• WHAT YOU WILL DO:
Examine the material below. Gather every line in which the string "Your" appears.

---

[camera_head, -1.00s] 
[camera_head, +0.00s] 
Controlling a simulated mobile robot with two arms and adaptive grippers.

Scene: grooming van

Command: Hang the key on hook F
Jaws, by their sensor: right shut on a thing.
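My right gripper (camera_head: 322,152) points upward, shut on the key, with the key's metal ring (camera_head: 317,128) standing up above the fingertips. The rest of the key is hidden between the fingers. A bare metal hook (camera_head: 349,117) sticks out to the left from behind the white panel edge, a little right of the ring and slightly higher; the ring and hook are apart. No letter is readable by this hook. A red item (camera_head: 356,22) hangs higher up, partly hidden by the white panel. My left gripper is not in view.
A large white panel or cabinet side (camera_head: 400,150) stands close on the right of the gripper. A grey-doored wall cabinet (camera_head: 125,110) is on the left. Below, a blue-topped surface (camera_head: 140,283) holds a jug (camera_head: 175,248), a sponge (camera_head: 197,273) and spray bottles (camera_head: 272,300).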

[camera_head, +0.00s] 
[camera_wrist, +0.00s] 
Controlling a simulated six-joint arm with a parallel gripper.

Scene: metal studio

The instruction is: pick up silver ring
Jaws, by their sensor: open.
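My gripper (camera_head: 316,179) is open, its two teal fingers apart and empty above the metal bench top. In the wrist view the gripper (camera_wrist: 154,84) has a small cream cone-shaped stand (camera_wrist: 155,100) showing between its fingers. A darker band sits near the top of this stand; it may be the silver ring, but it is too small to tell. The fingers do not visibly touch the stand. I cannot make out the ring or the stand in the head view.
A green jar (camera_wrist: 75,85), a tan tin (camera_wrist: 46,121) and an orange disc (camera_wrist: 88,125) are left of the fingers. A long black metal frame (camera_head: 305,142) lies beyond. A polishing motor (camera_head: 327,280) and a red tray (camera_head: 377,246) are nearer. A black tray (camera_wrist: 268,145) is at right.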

---

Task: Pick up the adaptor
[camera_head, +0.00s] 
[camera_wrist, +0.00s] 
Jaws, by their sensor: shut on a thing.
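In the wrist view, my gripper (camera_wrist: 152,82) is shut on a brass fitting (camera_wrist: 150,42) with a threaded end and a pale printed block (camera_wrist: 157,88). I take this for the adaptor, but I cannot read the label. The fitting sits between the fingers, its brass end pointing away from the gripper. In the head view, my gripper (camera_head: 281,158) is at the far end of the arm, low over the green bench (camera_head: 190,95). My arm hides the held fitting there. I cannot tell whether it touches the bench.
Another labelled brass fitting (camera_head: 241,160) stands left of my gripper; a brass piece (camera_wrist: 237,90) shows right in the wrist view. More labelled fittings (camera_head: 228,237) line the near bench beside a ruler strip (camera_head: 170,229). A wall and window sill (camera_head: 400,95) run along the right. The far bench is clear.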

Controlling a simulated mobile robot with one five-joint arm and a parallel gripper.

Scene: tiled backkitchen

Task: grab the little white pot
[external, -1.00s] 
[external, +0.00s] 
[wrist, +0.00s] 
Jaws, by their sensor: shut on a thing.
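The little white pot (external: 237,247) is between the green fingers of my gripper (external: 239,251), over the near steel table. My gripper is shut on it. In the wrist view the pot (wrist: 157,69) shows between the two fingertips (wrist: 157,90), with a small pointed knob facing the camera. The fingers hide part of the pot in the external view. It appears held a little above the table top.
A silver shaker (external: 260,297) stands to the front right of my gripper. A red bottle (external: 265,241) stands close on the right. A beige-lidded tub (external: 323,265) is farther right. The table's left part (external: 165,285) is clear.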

---

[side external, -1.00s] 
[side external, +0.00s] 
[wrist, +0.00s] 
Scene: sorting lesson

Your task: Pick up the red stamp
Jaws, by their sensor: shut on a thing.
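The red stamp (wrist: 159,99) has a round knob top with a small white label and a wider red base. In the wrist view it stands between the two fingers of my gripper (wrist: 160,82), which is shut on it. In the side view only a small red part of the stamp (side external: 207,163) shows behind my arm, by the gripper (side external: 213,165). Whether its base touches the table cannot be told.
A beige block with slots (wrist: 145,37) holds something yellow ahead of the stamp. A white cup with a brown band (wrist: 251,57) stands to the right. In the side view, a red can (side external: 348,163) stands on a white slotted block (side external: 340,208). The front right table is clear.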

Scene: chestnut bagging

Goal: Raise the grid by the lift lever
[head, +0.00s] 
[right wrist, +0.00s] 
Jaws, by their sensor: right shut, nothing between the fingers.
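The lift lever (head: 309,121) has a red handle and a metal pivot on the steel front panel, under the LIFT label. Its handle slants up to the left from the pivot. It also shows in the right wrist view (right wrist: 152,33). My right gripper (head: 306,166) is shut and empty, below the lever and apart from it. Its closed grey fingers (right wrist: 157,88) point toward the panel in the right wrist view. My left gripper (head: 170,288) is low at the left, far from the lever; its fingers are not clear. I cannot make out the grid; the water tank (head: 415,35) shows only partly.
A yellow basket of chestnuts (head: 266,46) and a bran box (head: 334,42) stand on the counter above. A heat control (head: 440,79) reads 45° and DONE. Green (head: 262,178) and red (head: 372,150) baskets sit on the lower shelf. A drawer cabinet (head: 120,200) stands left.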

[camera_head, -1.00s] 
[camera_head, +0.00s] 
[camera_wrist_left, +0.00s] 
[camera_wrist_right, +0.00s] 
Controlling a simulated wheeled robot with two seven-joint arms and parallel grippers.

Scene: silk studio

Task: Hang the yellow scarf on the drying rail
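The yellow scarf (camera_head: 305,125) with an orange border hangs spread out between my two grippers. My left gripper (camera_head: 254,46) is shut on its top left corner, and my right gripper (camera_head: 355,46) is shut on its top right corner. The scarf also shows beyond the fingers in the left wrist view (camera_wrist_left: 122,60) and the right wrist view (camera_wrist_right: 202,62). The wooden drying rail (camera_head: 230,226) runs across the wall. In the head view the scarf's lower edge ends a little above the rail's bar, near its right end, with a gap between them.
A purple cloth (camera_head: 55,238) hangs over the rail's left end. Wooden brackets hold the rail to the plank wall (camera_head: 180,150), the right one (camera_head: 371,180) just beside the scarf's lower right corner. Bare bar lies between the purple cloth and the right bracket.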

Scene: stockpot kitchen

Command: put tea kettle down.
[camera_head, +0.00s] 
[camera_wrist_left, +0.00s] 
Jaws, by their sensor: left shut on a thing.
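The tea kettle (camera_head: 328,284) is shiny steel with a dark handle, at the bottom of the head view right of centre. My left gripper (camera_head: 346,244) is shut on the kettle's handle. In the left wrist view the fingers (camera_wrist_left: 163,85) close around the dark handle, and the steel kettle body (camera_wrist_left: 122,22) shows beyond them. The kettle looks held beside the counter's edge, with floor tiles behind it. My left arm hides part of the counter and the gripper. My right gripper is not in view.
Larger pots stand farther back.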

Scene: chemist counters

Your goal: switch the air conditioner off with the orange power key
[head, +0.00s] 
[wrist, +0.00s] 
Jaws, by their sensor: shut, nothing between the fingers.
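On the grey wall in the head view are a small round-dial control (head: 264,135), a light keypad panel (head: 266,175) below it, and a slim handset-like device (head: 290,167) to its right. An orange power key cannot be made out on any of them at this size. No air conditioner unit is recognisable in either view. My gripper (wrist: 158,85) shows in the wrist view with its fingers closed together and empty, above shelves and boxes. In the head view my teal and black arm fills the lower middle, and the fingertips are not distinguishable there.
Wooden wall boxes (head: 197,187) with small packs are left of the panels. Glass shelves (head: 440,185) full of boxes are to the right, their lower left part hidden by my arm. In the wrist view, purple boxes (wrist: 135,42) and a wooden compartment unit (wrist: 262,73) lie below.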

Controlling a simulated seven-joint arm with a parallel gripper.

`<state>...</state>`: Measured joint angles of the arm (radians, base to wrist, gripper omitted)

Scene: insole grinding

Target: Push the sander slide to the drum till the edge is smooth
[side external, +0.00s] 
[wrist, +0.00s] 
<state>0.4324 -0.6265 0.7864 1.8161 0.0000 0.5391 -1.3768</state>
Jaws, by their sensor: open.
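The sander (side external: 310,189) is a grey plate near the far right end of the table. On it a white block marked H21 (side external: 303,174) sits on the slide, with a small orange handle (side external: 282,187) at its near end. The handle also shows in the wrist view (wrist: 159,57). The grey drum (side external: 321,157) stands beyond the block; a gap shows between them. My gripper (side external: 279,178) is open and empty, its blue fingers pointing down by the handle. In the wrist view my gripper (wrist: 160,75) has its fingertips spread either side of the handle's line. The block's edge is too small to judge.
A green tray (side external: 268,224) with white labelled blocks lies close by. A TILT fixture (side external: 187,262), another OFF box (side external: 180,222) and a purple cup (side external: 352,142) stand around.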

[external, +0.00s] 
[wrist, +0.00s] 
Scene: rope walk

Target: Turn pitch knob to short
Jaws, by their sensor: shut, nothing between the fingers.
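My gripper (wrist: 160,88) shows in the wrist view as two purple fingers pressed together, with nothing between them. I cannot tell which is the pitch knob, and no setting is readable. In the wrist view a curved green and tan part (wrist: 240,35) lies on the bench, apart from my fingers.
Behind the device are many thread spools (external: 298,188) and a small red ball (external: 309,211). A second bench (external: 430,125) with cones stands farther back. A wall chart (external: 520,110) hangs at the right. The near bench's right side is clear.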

---

• RESPONSE TO THIS TASK:
Your task: Pick up the red stamp
Your goal: switch the air conditioner off with the orange power key

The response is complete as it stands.